## Instruction:
Take the records underneath and set them down exactly.

## Records shown:
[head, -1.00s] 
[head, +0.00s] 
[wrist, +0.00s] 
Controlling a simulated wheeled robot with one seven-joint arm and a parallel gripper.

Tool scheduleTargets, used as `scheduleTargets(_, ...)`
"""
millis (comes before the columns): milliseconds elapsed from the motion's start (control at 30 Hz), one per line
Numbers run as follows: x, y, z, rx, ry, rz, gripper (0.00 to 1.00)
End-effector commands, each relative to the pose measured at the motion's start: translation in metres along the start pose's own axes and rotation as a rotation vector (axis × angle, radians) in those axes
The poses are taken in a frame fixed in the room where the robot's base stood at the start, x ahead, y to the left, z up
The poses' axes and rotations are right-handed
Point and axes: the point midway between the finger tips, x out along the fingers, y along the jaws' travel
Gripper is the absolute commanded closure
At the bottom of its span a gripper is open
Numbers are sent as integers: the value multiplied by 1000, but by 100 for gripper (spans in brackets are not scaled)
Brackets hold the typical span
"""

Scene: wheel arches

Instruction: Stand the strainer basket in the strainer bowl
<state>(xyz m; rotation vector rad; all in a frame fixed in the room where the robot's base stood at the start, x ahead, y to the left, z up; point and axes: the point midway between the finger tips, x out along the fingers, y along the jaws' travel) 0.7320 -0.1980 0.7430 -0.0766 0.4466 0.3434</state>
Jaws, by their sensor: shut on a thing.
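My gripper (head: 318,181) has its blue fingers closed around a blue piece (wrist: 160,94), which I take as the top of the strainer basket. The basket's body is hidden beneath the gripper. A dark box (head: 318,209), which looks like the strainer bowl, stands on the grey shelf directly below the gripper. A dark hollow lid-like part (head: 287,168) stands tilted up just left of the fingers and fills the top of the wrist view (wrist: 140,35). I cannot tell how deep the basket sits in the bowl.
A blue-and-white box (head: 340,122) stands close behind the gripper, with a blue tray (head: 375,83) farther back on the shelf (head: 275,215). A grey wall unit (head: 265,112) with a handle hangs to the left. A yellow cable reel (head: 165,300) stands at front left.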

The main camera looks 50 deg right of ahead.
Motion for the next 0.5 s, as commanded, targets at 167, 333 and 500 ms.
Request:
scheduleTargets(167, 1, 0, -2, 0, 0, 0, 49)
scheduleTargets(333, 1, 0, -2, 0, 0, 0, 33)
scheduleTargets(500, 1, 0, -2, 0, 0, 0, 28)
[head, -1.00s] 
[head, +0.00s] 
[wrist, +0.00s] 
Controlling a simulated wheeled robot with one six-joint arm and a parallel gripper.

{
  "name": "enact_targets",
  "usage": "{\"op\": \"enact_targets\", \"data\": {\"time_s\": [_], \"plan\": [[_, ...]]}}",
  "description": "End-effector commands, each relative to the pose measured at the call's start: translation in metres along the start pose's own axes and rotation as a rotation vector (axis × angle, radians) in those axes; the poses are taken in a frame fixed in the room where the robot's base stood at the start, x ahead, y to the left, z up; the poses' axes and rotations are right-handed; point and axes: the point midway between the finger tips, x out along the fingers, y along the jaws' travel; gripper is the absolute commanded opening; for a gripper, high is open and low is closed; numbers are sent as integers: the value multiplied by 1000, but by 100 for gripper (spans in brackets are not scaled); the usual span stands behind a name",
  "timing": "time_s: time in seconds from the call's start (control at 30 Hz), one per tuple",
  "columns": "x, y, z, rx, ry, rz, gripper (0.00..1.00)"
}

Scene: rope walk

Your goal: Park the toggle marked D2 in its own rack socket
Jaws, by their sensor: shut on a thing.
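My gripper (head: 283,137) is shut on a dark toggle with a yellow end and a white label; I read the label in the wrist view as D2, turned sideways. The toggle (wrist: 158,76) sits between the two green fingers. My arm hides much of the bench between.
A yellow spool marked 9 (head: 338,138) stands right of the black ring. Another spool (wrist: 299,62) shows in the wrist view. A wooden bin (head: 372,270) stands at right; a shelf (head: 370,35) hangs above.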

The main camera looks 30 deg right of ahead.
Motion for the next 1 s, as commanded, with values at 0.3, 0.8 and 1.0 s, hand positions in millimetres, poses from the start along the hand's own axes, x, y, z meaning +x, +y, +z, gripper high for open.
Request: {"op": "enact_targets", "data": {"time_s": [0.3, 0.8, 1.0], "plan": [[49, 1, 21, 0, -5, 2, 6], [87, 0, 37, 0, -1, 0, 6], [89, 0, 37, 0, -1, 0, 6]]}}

## Answer below:
[head, -1.00s] 
[head, +0.00s] 
[wrist, +0.00s] 
Controlling a simulated wheeled robot with one seven-joint arm and a parallel gripper.

Tool scheduleTargets, used as `scheduleTargets(_, ...)`
"""
millis (comes before the columns): milliseconds elapsed from the motion's start (control at 30 Hz), one per line
Numbers run as follows: x, y, z, rx, ry, rz, gripper (0.00 to 1.00)
End-effector commands, each relative to the pose measured at the motion's start: translation in metres along the start pose's own axes and rotation as a rotation vector (axis × angle, radians) in those axes
The poses are taken in a frame fixed in the room where the robot's base stood at the start, x ahead, y to the left, z up
The poses' axes and rotations are right-handed
Point and axes: the point midway between the finger tips, x out along the fingers, y along the jaws' travel
Gripper is the absolute commanded closure
At the bottom of its span a gripper is open
Numbers are sent as integers: the value multiplied by 1000, but by 100 for gripper (spans in brackets are not scaled)
Brackets hold the typical span
"""

Scene: wheel arches

Instruction: Stand the strainer basket in the strainer bowl
<state>(xyz m; rotation vector rad; all in a frame fixed in the room where the robot's base stood at the start, x ahead, y to the left, z up; point and axes: the point midway between the finger tips, x out along the fingers, y along the jaws' travel) 0.7320 -0.1980 0.7430 -0.0766 0.4466 0.3434</state>
Jaws, by their sensor: shut on a thing.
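My gripper (head: 318,181) has its blue fingers closed around a blue piece (wrist: 160,94), which I take as the top of the strainer basket. The basket's body is hidden beneath the gripper. A dark box (head: 318,209), which looks like the strainer bowl, stands on the grey shelf directly below the gripper. A dark hollow lid-like part (head: 287,168) stands tilted up just left of the fingers and fills the top of the wrist view (wrist: 140,35). I cannot tell how deep the basket sits in the bowl.
A blue-and-white box (head: 340,122) stands close behind the gripper, with a blue tray (head: 375,83) farther back on the shelf (head: 275,215). A grey wall unit (head: 265,112) with a handle hangs to the left. A yellow cable reel (head: 165,300) stands at front left.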

The main camera looks 50 deg right of ahead.
Motion for the next 0.5 s, as commanded, targets at 167, 333 and 500 ms.
Request:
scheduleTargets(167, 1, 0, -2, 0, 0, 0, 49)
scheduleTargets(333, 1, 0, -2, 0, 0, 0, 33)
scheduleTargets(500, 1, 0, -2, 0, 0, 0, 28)
[head, -1.00s] 
[head, +0.00s] 
[wrist, +0.00s] 
Controlling a simulated wheeled robot with one six-joint arm and a parallel gripper.

{
  "name": "enact_targets",
  "usage": "{\"op\": \"enact_targets\", \"data\": {\"time_s\": [_], \"plan\": [[_, ...]]}}",
  "description": "End-effector commands, each relative to the pose measured at the call's start: translation in metres along the start pose's own axes and rotation as a rotation vector (axis × angle, radians) in those axes; the poses are taken in a frame fixed in the room where the robot's base stood at the start, x ahead, y to the left, z up; the poses' axes and rotations are right-handed; point and axes: the point midway between the finger tips, x out along the fingers, y along the jaws' travel; gripper is the absolute commanded opening; for a gripper, high is open and low is closed; numbers are sent as integers: the value multiplied by 1000, but by 100 for gripper (spans in brackets are not scaled); the usual span stands behind a name",
  "timing": "time_s: time in seconds from the call's start (control at 30 Hz), one per tuple",
  "columns": "x, y, z, rx, ry, rz, gripper (0.00..1.00)"
}

Scene: rope walk

Your goal: Park the toggle marked D2 in its own rack socket
Jaws, by their sensor: shut on a thing.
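My gripper (head: 283,137) is shut on a dark toggle with a yellow end and a white label; I read the label in the wrist view as D2, turned sideways. The toggle (wrist: 158,76) sits between the two green fingers. My arm hides much of the bench between.
A yellow spool marked 9 (head: 338,138) stands right of the black ring. Another spool (wrist: 299,62) shows in the wrist view. A wooden bin (head: 372,270) stands at right; a shelf (head: 370,35) hangs above.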

The main camera looks 30 deg right of ahead.
Motion for the next 1 s, as commanded, with values at 0.3, 0.8 and 1.0 s, hand positions in millimetres, poses from the start along the hand's own axes, x, y, z meaning +x, +y, +z, gripper high for open.
Request: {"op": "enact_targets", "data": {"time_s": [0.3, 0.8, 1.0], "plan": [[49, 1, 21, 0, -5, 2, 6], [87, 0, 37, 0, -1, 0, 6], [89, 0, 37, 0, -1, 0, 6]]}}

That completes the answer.